In our opinion it can not be held that the failure of the plaintiffs in 1902 and 1903 to assist in the work of these years deprived them perpetually of the rights which they had enjoyed. When in 1904 they offered to take part in the necessary work of that year, it was the duty of the defendants to permit them to do so and to allow them the use of the water as they had used it since 1874.

It seems from the judgment of 1874 that the litigation in that case arose as it did in this, from the failure of one of the parties to take part in the necessary work of repair.

The plaintiffs made no allegation in the complaint as to the amount of damages which they have suffered by the acts of the defendants. At the trial, however, they introduced some evidence upon this point. That evidence is not sufficient to warrant any recovery in this respect.

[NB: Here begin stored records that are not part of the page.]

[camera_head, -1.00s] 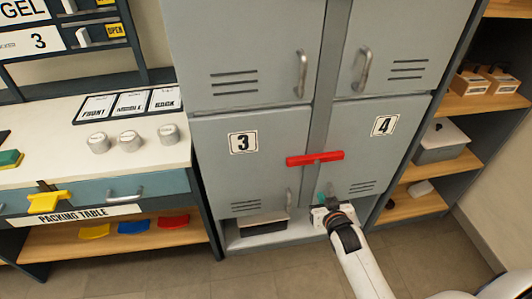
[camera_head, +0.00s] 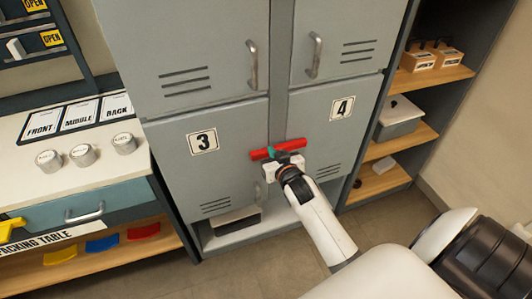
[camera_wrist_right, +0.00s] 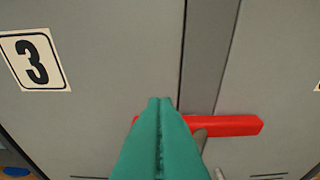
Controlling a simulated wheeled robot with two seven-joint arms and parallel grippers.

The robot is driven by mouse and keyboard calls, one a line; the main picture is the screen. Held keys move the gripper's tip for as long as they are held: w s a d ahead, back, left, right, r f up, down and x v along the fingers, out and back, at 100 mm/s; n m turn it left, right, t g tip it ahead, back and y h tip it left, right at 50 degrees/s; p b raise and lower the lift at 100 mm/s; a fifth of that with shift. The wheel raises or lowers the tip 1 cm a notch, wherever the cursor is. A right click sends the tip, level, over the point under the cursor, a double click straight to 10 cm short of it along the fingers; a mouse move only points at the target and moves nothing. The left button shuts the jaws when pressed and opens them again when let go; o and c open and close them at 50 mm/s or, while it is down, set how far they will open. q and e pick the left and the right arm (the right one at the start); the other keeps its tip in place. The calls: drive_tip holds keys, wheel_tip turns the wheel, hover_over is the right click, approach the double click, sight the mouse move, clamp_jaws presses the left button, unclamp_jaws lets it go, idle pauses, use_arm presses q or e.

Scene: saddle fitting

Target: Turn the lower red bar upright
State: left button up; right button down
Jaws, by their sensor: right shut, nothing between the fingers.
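The lower red bar (camera_head: 293,145) lies nearly level across the seam between locker doors 3 and 4, its right end slightly higher in the head view. In the right wrist view the bar (camera_wrist_right: 235,125) also runs across the seam. My right gripper (camera_head: 272,151) is at the bar, with its teal fingers shut and empty. In the wrist view its fingertips (camera_wrist_right: 160,100) overlap the bar's left part and hide some of it. I cannot tell whether they touch it. My left gripper is not in view.
Door 3 (camera_head: 180,145) and door 4 (camera_head: 350,110) are closed, with handles near the seam. An open shelf (camera_head: 405,140) with boxes stands right. The packing table (camera_head: 20,150) with three round weights stands left. An open slot (camera_head: 235,225) lies below door 3.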

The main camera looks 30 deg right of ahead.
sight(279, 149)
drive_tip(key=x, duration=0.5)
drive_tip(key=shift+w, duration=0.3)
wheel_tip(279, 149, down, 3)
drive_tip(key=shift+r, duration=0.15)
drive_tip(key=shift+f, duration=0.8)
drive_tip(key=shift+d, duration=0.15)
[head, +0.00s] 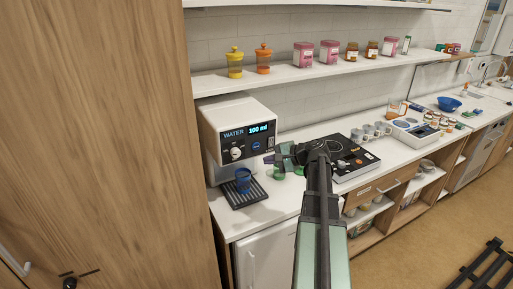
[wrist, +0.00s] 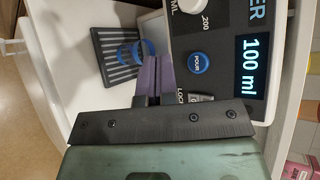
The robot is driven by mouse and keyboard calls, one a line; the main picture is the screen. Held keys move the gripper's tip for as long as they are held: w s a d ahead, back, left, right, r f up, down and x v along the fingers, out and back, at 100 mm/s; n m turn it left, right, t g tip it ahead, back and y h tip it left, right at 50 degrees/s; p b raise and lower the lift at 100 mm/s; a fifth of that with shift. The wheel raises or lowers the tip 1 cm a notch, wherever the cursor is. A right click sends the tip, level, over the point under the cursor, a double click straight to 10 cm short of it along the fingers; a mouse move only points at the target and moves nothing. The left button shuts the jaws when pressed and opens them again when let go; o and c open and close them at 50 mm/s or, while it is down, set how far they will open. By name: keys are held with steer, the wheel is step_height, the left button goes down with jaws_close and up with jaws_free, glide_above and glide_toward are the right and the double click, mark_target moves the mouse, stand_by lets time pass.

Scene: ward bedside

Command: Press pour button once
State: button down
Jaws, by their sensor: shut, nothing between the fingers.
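The white water dispenser (head: 222,112) has a dark front panel with a lit display (head: 261,128) reading 100 ml. The display also shows in the wrist view (wrist: 252,66). The round blue pour button (wrist: 198,63) sits on the panel beside the display; in the head view it is a small blue spot (head: 256,145). My gripper (head: 268,159) is shut and empty in front of the dispenser, to the lower right of the button. In the wrist view its purple fingertips (wrist: 157,59) are left of the button, with a visible gap. Contact is not seen.
A blue cup (head: 243,177) stands on the dark slotted drip tray (head: 250,200) under the dispenser; a white knob (head: 236,153) is left of the button. A black hotplate (head: 352,168) and mugs stand to the right. A shelf (head: 285,75) with jars hangs above.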

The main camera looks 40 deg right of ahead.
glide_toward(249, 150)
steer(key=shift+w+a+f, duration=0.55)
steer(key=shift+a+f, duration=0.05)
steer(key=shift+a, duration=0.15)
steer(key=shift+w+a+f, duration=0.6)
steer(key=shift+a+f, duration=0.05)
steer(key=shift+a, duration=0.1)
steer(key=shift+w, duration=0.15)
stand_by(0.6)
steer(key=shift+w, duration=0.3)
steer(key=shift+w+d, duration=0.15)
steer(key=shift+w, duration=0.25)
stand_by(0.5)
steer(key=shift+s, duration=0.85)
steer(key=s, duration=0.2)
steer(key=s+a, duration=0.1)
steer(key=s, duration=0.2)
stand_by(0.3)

The judgment of the court below is reversed, and judgment is entered in favor of the plaintiffs and against the defendants, ordering that the defendants let the water flow, by removing the dam or such part thereof as obstructs the course of the same, with obligation of the part of the plaintiffs to assist in all the work which is necessary in order to confine the waters in the channel from the principal branch of the river to the dam in question, with the costs of the first instance. No costs will be allowed to either party in this court. So ordered.

Arellano, C.J., Torres, Johnson, Carson, and Tracey, JJ., concur.